Described as one of Scotland’s beloved literary sons and as the “Sage of North Queensferry”, Iain Banks has published 23 novels since The Wasp Factory burst onto the literary scene. With that first book now issued as a 25th Anniversary edition we flit back and forward through his life and career – and end up going in circles.
It’s a career that has seen him switch fruitfully between mainstream and (as Iain M Banks) science fiction works. His latest novel Transition, described as “an apocalyptic tale for terrible times”, is set between the dismantling of the Berlin wall and the destruction of the Twin Towers in a world guided by the shadowy and all-powerful Concern, who’s agents can flit between bodies in parallel realities to bring about what they see as beneficial outcomes.
It’s somewhat of a return as well as a transition as Banks explains to arts Journalist and broadcaster Al Senter. He feels that it’s 51% mainstream and is an attempt to return to the time of 1986 novel The Bridge, the point where the two strands of his writing where nearest conjoined – “before the big bang” he extemporises. It was with the publishing of Consider Phlebas the following year that his science fiction writing developed and his mainstream work became more so.
Even with the passage of time the 1980’s Thatcherist cult of “greedism” has followed into Transition, represented by Adrian Cubbish a city trader and arch-capitalist. Past experience has also helped form the ruthless Madame d'Ortolan, de facto head of The Concern's Central Council. Banks tells that her creation was spurred by his dissatisfaction with the family matriarch, Grandma Win from The Steep Approach to Garbadale.
Senter comments that the book contains more sex than usual.
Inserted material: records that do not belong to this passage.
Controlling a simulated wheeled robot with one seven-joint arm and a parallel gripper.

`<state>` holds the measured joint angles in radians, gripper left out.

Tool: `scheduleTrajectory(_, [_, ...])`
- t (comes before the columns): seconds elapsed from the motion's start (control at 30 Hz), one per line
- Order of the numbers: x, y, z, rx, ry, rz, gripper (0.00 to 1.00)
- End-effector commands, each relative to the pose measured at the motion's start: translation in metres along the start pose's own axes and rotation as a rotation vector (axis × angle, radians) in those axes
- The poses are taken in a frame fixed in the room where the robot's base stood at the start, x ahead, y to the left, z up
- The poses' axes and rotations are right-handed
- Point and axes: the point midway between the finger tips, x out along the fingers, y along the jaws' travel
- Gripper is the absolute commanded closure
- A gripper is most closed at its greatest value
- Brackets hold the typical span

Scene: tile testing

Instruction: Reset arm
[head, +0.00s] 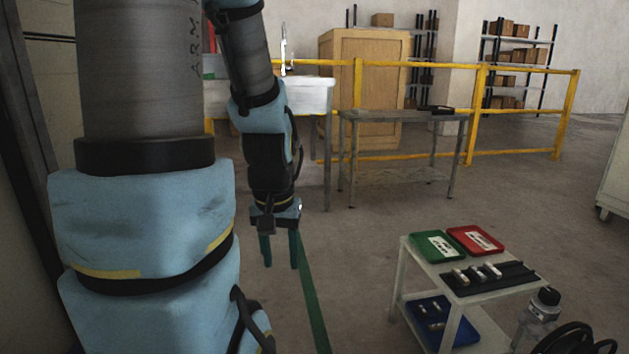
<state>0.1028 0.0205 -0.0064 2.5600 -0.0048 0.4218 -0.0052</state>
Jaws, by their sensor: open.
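My arm, in light blue and grey, fills the left side of the head view. My gripper (280,252) hangs pointing down left of centre, over the open floor. Its two dark green fingers are apart and nothing is between them. It touches nothing that I can see.
At the lower right a small white cart (412,262) carries a green tray (437,259), a red tray (487,249) and a black holder (515,284) with metal pieces. A blue tray (430,325) is below. Behind are a grey table (385,116) and a yellow railing (520,70).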

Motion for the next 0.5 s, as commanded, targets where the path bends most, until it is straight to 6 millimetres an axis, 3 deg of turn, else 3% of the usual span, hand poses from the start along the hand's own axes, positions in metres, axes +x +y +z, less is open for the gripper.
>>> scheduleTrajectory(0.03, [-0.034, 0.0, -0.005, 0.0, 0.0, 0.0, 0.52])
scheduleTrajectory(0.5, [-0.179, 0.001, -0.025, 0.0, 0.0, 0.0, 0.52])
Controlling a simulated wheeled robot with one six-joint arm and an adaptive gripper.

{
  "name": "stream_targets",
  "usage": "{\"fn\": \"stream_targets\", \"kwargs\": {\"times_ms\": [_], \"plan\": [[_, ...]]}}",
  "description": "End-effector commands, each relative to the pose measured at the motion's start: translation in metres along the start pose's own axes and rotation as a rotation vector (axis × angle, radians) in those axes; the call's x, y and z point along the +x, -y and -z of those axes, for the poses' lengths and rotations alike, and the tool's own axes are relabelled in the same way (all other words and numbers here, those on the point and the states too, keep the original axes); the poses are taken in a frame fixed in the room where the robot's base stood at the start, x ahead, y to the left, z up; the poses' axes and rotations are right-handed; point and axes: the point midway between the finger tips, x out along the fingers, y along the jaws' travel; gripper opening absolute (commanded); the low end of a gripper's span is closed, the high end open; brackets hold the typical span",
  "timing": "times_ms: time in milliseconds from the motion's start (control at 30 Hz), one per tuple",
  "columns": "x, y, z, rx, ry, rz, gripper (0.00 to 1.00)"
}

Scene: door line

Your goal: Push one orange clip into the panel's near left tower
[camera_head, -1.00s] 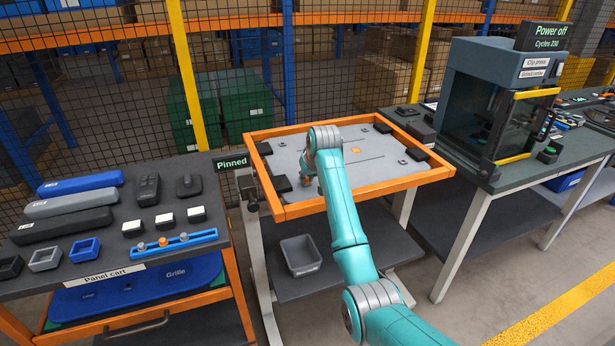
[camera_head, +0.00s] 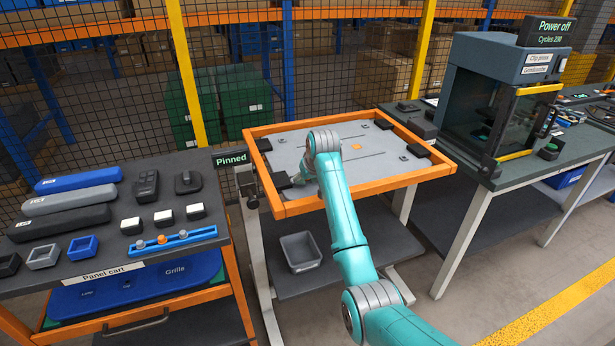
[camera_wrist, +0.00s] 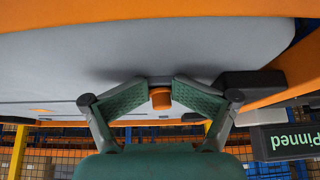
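The grey panel (camera_head: 370,150) lies in an orange frame on a stand. My gripper (camera_wrist: 160,92) is low over its near left part, with its green pads angled together around an orange clip (camera_wrist: 160,99). The clip is between the fingertips, close against the panel's grey surface. A dark grey piece shows right behind the clip, perhaps the near left tower; I cannot tell how far the clip is seated. In the head view my arm hides the clip and most of the gripper. A blue rack (camera_head: 202,235) on the panel cart holds another orange piece (camera_head: 162,239).
A black block (camera_head: 281,180) sits at the frame's left edge, close to my gripper; it shows in the wrist view (camera_wrist: 250,82). The "Pinned" sign (camera_head: 231,159) stands beside it. The panel cart (camera_head: 60,278) is at left, the clip press (camera_head: 500,100) at right. A grey bin (camera_head: 300,252) is below.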

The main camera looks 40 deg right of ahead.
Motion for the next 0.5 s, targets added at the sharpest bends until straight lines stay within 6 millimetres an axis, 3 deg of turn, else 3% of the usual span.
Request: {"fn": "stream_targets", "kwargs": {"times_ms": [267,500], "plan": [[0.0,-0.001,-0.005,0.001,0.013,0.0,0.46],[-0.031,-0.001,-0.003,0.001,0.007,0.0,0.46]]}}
More “fruity” Banks admits with relish, but not a “bonk-buster” he maintains while flirting with the idea of writing porn as Iain X Banks. The idea of experimenting with the ability to swap between bodies proved irresistible and he posits that any new technology has been used for sex, citing early photography and the internet. There is also a certain frisson in having the freedom to explore these areas for writers born in the era of the obscenity trial over D H Lawrence’s Lady Chatterley’s Lover. The notion of parallel universes also proved irresistible, but while accepting that there are persuasive arguments for a multiverse, Banks is actually attracted by the idea that ours is the only reality.
So, past his Silver Jubilee “how do we find him?”, asks Senter. “Greyer, older, fatter” jokes Banks. And possibly angrier. Certainly he admits to having been angry since March 2003 (the time of the invasion of Iraq which he views as “illegal, unnecessary and immoral”) and recent political events have made him no less so. Multiverse or not our world is sufficiently removed from the utopian Culture of his novels to cause him distress – banks, bonuses, greed, injustice, torture and conflict all have potential to make him ashamed of a society he feels part of. It’s something that he feels he can address from his position as an author while admitting to not being a team player. He has most recently taken up cudgels against the “outlaw state” of Israel, calling for a cultural and educational boycott following the “murderous attack on the Gaza bound convoy”. He admits his own embargo, while causing a ripple with his US editor, has perhaps caused less reaction than he would have liked.
Questions from the audience return us to the process of creating his novels. Viewing authors basically as entertainers he is aware of the need to make his novels work for the booklover and also to provide subsequent gratifying readings. He describes his method of planning, including colour coded characters to ensure pacing. He admits to some concern that age would lessen his number of unique ideas, which he sees as vital to his science fiction works in particular – mainstream works just need to be well done but not necessarily original. Happily any diminution has been balanced by being better equipped to utilise concepts. While we are not likely to spot many influences in his work they include the Marx Brothers, Monty Python, the Goons, Shakespeare, Tolstoy, Jane Austin, Graham Greene, Alan Warner and specifically the novels Catch 22, Fear and Loathing in Las Vegas, and Alasdair Gray’s Lanark.
His next book is Surface Detail, a Culture novel(released 7 October 2010). The utopian Culture, he tells us was created to reclaim the moral high ground of space opera where so much of the genre was right wing. It was also a reaction against the raft of Orwellian works. The new book “begins with a murder…and will not end until the culture has gone to war with death itself”. Banks describes it as “internal turf wars”.
We end 800 years on - or perhaps 825 years.